■ Goal of the exercise: Check each line of the listing below for the string "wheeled", and give only how many lines hold it.

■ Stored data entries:
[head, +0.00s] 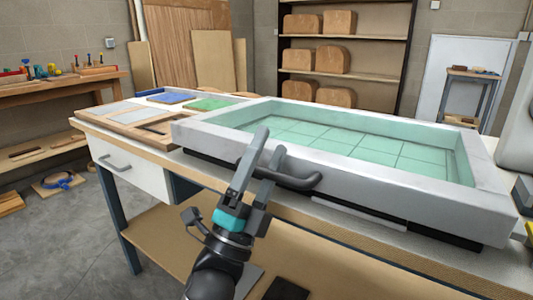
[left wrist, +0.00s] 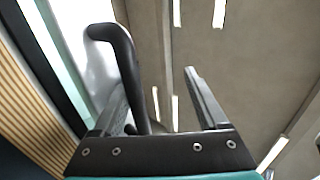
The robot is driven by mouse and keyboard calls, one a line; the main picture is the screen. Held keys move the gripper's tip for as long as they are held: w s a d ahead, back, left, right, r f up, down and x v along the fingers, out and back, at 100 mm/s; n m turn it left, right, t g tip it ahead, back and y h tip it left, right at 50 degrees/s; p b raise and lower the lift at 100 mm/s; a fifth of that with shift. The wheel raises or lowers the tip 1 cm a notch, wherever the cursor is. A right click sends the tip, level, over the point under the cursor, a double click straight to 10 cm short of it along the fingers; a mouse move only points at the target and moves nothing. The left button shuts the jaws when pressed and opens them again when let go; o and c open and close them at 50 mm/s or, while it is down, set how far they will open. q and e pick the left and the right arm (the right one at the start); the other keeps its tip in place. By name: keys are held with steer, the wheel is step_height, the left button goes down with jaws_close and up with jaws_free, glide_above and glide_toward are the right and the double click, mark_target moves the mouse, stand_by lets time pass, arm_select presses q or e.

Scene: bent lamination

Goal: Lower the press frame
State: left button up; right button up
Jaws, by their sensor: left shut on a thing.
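The press frame (head: 340,178) is a large grey rectangular frame around a translucent green gridded sheet (head: 335,138). It sits over the workbench, with a dark band under its front side. A dark bar handle (head: 300,183) sticks out from its front side. My left gripper (head: 270,143) is at the left end of this handle, fingers pointing up, shut on it. In the left wrist view the handle (left wrist: 128,62) rises between the fingers (left wrist: 160,88), close to the left one. The fingers hide part of the handle's left end. My right gripper is not in view.
The wooden workbench (head: 92,125) has a white drawer (head: 128,168) and a lower shelf (head: 165,222). Blue (head: 170,98) and green (head: 208,104) sheets lie behind the frame's left end. A shelf unit with curved wooden blocks (head: 335,60) stands at the back. Floor is clear at lower left.

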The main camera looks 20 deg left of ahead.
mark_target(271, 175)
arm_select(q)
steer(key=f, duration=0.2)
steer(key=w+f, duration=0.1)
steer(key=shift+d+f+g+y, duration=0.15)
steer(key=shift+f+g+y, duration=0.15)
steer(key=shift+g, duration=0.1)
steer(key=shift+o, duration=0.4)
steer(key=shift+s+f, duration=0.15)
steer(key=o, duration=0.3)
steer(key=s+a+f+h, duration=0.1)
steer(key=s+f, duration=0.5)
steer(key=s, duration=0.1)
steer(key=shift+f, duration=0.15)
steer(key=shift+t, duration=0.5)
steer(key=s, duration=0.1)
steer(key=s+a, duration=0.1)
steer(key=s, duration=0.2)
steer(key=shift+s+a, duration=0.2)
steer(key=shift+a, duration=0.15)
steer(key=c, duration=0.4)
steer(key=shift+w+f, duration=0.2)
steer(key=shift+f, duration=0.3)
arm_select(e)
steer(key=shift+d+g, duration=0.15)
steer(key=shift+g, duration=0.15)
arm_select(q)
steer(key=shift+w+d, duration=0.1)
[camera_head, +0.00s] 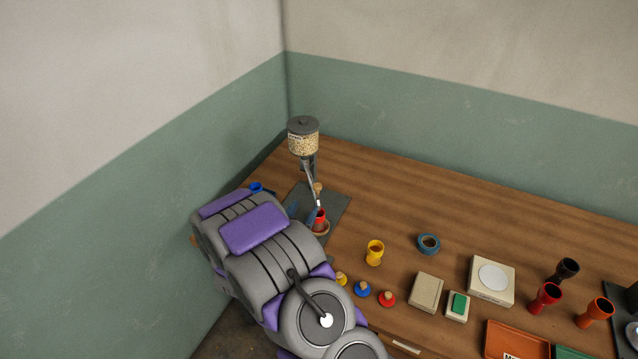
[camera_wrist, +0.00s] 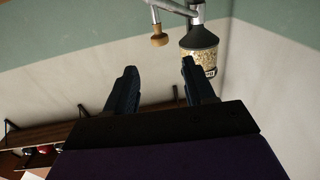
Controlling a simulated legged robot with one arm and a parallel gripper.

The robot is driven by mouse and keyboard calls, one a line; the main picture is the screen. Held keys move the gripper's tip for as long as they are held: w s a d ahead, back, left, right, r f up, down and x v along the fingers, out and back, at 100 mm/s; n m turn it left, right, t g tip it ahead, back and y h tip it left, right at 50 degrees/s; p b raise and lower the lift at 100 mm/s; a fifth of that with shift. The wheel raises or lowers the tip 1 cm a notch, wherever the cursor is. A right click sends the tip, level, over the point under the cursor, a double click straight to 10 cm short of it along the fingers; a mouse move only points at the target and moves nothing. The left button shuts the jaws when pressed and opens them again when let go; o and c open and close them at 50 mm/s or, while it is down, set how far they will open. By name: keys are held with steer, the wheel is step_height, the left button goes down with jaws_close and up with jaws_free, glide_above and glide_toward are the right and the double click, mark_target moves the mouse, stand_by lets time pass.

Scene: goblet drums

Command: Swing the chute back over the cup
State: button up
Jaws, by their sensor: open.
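The chute (camera_head: 313,184) is a thin grey tube slanting down from under the grain hopper (camera_head: 303,141). A small wooden knob (camera_head: 318,187) stands on it. Its lower end appears right at the mouth of the red cup (camera_head: 320,215), which stands on a round wooden coaster; I cannot tell whether it is exactly centred. My gripper (camera_head: 302,212) is low, left of the cup, partly hidden by my arm. In the wrist view, which looks upside down, my gripper (camera_wrist: 160,82) is open and empty; the knob (camera_wrist: 158,37) and hopper (camera_wrist: 200,55) lie beyond its fingertips, apart from them.
A dark mat (camera_head: 339,204) lies under the dispenser. A blue item (camera_head: 257,187) is at the left, near my arm. The back of the table is clear.

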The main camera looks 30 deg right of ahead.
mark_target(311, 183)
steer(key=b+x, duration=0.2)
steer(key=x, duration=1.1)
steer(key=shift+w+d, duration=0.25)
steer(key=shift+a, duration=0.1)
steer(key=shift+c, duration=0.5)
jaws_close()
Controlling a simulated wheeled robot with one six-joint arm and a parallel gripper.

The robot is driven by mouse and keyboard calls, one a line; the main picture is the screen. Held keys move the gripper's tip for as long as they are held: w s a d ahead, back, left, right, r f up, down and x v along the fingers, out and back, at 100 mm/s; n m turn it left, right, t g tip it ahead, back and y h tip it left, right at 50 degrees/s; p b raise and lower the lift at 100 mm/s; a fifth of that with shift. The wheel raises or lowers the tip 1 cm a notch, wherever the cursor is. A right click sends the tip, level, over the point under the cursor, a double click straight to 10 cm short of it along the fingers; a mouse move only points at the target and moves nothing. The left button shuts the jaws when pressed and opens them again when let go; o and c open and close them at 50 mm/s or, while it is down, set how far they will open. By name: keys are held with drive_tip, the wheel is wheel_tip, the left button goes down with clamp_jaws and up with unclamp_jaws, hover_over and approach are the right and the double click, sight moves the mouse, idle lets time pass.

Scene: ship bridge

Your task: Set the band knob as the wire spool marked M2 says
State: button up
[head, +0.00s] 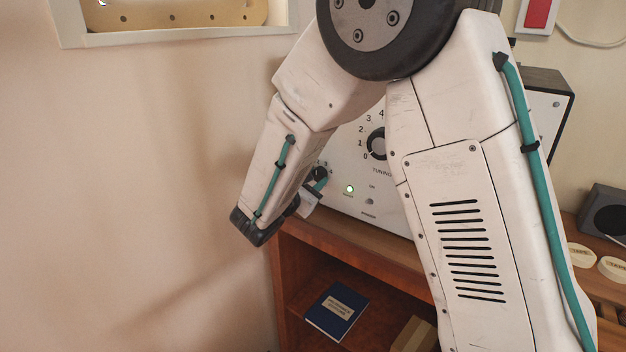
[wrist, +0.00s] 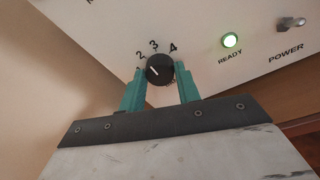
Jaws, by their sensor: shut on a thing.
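The small black knob (wrist: 160,69) on the white panel has the numbers 2, 3 and 4 around its top. A mark at its left is partly hidden by a finger. Its white pointer line slants up and left, roughly toward the 2. My gripper (wrist: 160,82) has its teal fingers closed on the knob's two sides. In the head view the knob (head: 319,173) shows just beyond my gripper (head: 318,184), at the panel's lower left. The name of this knob is not readable. I see no wire spool marked M2 in either view.
A larger tuning knob (head: 377,145) is partly behind my arm. A green ready light (wrist: 230,41) and power switch (wrist: 291,23) are right of the held knob. A blue book (head: 337,311) lies on the shelf below. Tape rolls (head: 612,268) and a dark box (head: 605,213) stand right.

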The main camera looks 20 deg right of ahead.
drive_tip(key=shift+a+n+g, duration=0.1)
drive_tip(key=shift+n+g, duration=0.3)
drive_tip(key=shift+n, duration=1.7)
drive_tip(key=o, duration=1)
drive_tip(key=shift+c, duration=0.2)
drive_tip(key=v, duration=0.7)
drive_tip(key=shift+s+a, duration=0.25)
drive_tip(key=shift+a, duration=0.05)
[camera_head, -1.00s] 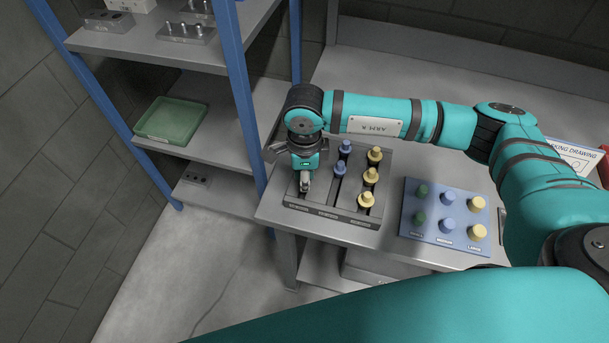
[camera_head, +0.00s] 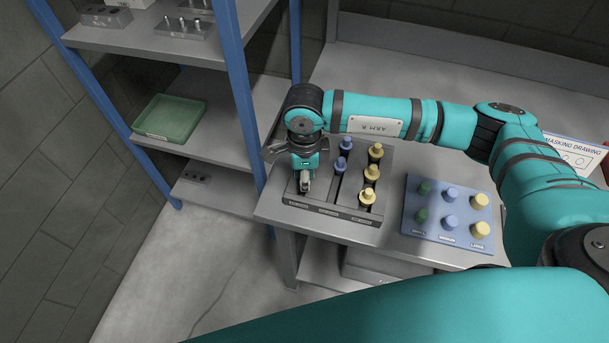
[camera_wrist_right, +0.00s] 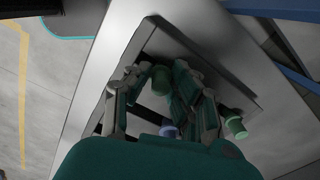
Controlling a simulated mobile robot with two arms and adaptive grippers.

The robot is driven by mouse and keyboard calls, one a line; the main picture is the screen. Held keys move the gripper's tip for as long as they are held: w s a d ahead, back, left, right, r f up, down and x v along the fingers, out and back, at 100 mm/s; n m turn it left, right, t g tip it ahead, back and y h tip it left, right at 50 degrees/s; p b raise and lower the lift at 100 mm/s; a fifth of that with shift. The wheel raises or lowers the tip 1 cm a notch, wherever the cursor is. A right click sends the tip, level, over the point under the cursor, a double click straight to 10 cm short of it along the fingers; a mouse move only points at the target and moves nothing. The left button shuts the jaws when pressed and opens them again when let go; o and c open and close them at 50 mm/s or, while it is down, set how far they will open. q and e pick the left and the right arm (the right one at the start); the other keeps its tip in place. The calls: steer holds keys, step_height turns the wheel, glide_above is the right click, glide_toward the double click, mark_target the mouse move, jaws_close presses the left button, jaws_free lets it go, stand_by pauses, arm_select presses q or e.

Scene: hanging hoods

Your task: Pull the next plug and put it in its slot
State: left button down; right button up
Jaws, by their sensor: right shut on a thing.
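My right gripper (camera_head: 305,184) points down over the left channel of the dark sorting tray (camera_head: 330,213) on the bench. In the wrist view its fingers (camera_wrist_right: 160,92) are shut on a green plug (camera_wrist_right: 160,79); in the head view the gripper hides this plug. Another green plug (camera_wrist_right: 235,127) shows to the right of the fingers, and a blue plug (camera_wrist_right: 169,131) shows below. Two blue plugs (camera_head: 340,164) stand in the tray's middle channel and three yellow plugs (camera_head: 372,172) in the right one. A blue board (camera_head: 434,233) with green, blue and yellow plugs lies to the right.
A shelf rack with blue posts (camera_head: 240,90) stands close to the left of my right gripper, with a green bin (camera_head: 168,119) on it. A masking drawing sign (camera_head: 570,155) is at the right. Bare bench lies between tray and board.

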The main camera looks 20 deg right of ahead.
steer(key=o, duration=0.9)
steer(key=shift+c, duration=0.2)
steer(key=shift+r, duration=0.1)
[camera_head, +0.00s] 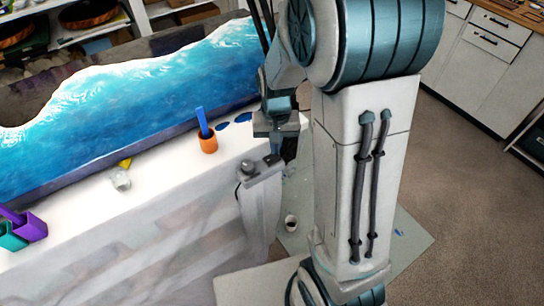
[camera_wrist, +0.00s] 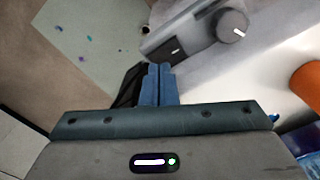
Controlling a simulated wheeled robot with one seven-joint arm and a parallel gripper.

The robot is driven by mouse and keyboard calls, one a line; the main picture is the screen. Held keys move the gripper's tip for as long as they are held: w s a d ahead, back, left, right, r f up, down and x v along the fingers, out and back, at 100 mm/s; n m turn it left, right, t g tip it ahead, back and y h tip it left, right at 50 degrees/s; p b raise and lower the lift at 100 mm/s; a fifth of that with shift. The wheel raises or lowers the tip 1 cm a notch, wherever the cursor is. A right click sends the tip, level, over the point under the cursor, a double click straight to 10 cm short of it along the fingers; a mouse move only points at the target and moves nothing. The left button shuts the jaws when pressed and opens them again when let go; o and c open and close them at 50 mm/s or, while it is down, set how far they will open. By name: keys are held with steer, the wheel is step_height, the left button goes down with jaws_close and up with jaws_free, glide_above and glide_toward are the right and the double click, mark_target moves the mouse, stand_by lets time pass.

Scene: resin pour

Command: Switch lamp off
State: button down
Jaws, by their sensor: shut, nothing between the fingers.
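A grey control box (camera_head: 260,172) is fixed at the near right corner of the white-covered table. It carries a round knob and a darker part beside it. In the wrist view the box (camera_wrist: 190,38) lies just beyond my fingers, with its round knob (camera_wrist: 233,25) marked by a white line. My gripper (camera_wrist: 160,68) is shut and empty, with its blue fingertips close to the box; I cannot tell if they touch it. In the head view my gripper (camera_head: 287,150) is beside the box, partly hidden by my arm. No lamp is clearly seen.
An orange cup (camera_head: 208,143) with a blue stick stands on the table near the box. A clear cup (camera_head: 120,178) and a purple container (camera_head: 34,227) are further left. A blue resin slab (camera_head: 150,95) fills the back. A small cup (camera_head: 291,223) is on the floor sheet (camera_head: 410,240).

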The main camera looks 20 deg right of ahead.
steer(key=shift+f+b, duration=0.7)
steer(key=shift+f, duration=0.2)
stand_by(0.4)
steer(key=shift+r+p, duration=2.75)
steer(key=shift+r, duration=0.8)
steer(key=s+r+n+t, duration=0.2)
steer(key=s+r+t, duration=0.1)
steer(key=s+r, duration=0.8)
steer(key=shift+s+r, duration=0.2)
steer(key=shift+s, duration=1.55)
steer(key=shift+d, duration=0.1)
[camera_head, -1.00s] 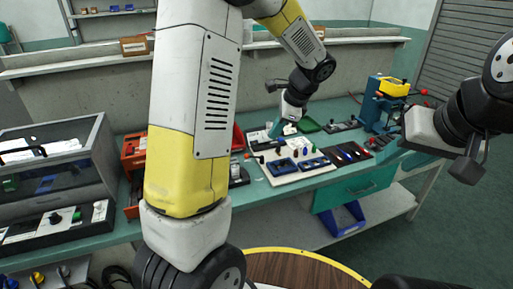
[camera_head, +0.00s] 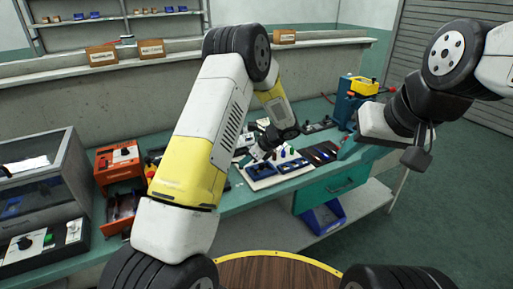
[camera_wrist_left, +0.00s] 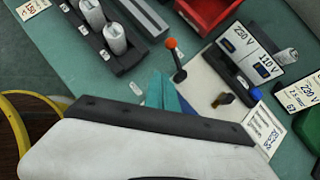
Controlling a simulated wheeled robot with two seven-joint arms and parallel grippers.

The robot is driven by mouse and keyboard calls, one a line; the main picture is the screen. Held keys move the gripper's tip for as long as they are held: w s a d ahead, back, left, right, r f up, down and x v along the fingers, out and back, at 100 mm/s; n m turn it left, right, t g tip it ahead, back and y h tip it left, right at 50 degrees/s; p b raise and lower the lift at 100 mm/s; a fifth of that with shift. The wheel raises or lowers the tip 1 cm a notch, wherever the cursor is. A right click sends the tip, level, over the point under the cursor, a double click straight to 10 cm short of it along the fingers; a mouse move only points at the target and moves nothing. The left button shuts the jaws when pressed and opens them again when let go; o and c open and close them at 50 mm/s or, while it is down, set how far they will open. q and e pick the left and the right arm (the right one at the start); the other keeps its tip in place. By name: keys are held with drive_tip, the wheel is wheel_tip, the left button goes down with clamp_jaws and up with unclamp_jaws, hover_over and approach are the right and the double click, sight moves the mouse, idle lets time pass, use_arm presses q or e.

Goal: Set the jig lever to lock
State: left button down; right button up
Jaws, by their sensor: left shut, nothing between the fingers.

■ Exercise result: 3